「ザック采配で日本はイタリアに!」アジアカップ2011 決勝 日本-オーストラリア(1-0)

アジアの頂点を決めるこの試合、日本は香川が怪我で長期休養を余儀なくされて先発が誰になるのかが注目されたが、本田のトップ下を変えずに藤本が右ウイングに入り、岡崎は左に回る形になった。そしてCBには吉田が復帰。
オーストラリアは、予想通りに自陣で4-4のゾーンを固めて日本のパス回しを封じ、ボールを奪ったら2トップに速く当ててこぼれ球を拾ってセカンドアタックにつなげるパターンで来る。
日本の守備陣は、序盤こそオージーのゴリ押しにあたふたする場面を作りはしたが、その後はこれまでの試合では不安定だった吉田がキューウェルの幅広い動きに良くついて行って粘り、セットプレイでは危ない場面は作るが相手の一方的なリズムにはさせなかった。

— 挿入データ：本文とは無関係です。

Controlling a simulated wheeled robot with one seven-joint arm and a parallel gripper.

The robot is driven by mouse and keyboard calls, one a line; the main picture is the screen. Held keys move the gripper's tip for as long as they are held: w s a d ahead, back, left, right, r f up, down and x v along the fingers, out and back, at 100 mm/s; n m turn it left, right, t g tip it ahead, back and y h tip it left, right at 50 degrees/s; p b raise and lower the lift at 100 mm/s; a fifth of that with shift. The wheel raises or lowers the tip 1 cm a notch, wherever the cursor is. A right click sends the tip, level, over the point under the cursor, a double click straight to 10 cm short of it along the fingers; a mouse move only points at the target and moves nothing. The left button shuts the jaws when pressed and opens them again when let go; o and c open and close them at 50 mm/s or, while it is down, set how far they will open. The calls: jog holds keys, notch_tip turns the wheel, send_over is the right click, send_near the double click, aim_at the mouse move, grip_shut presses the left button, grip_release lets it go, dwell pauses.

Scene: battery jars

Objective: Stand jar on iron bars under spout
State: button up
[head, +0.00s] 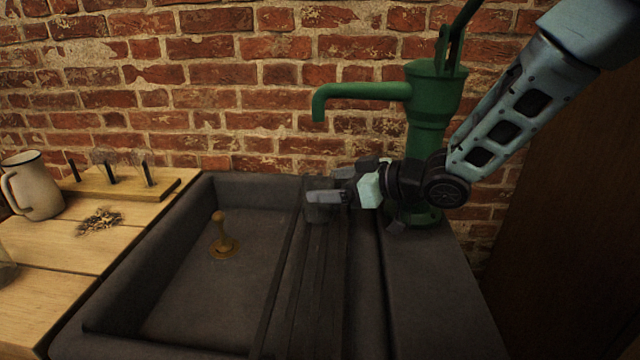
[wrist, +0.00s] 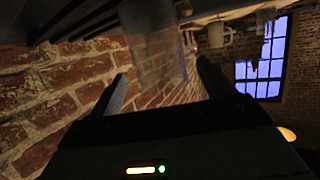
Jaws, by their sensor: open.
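A clear glass jar (head: 318,214) stands upright on the dark iron bars (head: 302,300) at the back of the sink, roughly below the spout (head: 319,112) of the green pump. It is dim, and my gripper hides part of it. My gripper (head: 340,184) is open at the jar, with its fingers level with the jar's upper part. In the wrist view the see-through jar (wrist: 155,45) shows ahead between the two spread fingers of my gripper (wrist: 162,85). I cannot tell whether a finger touches it.
The green pump (head: 430,120) stands behind my wrist, near the brick wall. The sink basin (head: 200,300) left of the bars holds a brass plug (head: 223,242). On the wooden counter are a jug (head: 34,188), a rack (head: 130,188) and a pile of scraps (head: 100,222).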

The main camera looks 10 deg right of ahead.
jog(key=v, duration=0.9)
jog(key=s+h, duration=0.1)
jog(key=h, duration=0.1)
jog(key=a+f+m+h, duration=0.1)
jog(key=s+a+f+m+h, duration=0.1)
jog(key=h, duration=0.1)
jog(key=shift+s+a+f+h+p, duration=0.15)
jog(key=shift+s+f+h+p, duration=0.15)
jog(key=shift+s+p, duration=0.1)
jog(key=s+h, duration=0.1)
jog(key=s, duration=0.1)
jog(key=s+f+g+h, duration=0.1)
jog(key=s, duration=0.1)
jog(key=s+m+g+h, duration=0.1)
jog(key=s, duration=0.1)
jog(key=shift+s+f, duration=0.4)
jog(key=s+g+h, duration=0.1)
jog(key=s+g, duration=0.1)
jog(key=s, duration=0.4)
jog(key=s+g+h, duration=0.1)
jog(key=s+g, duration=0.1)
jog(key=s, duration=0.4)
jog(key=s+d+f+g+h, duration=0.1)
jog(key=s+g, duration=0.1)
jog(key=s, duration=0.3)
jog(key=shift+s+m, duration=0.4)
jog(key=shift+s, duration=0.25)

しかし攻撃は終始ギクシャクしており、ボールを奪っても相手が縦のボールに対して非常な注意を払っており、下手に人数をかけて攻めるとロングボール一発でピンチになってしまうために、どうしても前線の動きが慎重になってパスの出しどころが無くなり、本来の狙いであった縦の早いパス交換や、サイドの素早いオーバーラップがほとんど作れず。

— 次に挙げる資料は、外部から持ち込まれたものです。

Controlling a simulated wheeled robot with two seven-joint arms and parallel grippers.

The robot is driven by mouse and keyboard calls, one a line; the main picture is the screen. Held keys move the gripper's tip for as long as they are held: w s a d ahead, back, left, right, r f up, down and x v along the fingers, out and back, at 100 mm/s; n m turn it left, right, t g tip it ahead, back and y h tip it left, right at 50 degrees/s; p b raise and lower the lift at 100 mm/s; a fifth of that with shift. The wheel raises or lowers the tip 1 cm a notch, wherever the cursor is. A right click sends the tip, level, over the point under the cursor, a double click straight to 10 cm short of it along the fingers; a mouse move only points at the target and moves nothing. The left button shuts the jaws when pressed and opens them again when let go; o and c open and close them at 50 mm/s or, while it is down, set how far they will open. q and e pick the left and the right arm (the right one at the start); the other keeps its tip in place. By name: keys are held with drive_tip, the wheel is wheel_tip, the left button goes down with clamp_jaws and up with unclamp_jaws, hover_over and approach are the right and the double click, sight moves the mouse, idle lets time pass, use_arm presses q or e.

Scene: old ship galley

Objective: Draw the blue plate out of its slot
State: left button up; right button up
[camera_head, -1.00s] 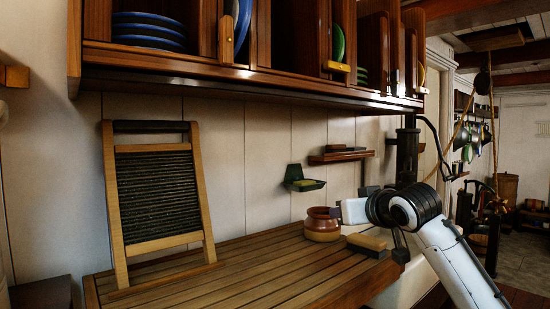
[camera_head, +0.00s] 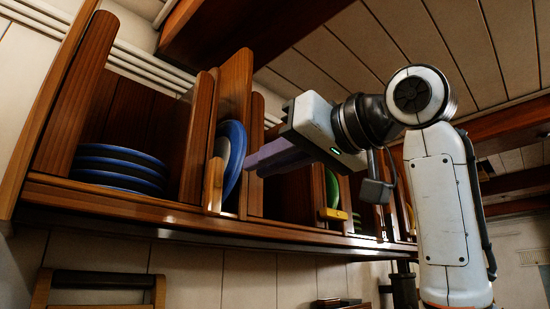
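The blue plate (camera_head: 234,152) stands upright on edge in a narrow slot of the wooden wall rack, its rim showing at the slot's front. A small upright wooden piece (camera_head: 213,186) stands at the slot's front, left of the plate's rim. My right gripper (camera_head: 262,160) reaches in from the right with its fingers pointing left at the plate. The fingertips appear close to the plate's right side; whether they touch it is unclear. The fingers overlap in this view, so their gap is hidden. My left gripper is not in view.
A stack of blue plates (camera_head: 118,169) lies in the wide bay to the left. A green plate (camera_head: 332,188) stands in a slot to the right, with a yellow-ended bar (camera_head: 332,214) across its front. Wooden dividers (camera_head: 235,85) flank the slots. Ceiling beams run above.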

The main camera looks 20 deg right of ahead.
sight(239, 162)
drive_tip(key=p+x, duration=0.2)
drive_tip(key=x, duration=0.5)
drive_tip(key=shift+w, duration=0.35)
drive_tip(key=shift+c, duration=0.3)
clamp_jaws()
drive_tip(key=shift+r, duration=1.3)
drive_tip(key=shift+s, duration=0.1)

代役の藤本も周りと息が合わずにとりあえず攻守に走ってみるだけで、厳しいマークを受けている本田がいろんな場所に動いてもそれを連動してどうこうという流れは作り出せず、バイタルでボールを受けて前を向ける香川の不在を強く感じさせる前半になってしまった。
後半になるとさらに日本のリズムは悪くなり、前線に動きがなくて後ろで緩いパスを回してはミスから攻められる展開が続き、ファーへのクロスが紙一重でゴールを割りそうになる大ピンチを産み出してしまう。
ここでザックがようやく動き、藤本に代えて岩政を入れ、今野をSBで長友をウイングに上げる策に出る。すると入った岩政は空気を読まずに(笑)ロングボールを入れる事で何とか日本に動きが出て、長友の仕掛けから岡崎がフリーで合わせたビッグチャンスを作るが得点にはならず。その後はキューウェルの1対1を川島が2度防ぐなど再びオージーのペースに傾くが、何とかそれを凌ぎ切って試合は延長戦に。
延長もオーストラリアのペースは続き、日本は前田に代えて李を投入はしたもののあまりリズムは変えられず、これは日本としてはPK狙いで行くしか無いのかと思われたのだが、110分経過しても試合開始直後のように動ける長友が左サイドを1対1で破り、李へのマークが完全に外れていたところをダイレクトボレーを決めて日本が値千金の先制点を決める。
その後はオーストラリアが攻勢を当然強めるが、相手も疲れているのか不正確な攻めに終始し、ロスタイムのPAすぐ外側のFKも何とか守りきり、日本が史上最多となるアジアNo.1の称号を手に入れた。
しかし、ここに来て日本は今までの不安定な守備を払拭し、耐えて耐えて一発のチャンスをものにするあたり、とうとう日本はイタリアになってしまったかという感じである。それがザックの指導力や神通力によるものであるのならば、まさにザック恐るべしというしか無い(笑)。
という冗談はともかく、本当に全員が一丸になった素晴らしい戦いをアジアカップで見せてくれた代表チームには、本当におめでとう、ありがとうと言うしか無い。とにかく、おめでとう日本!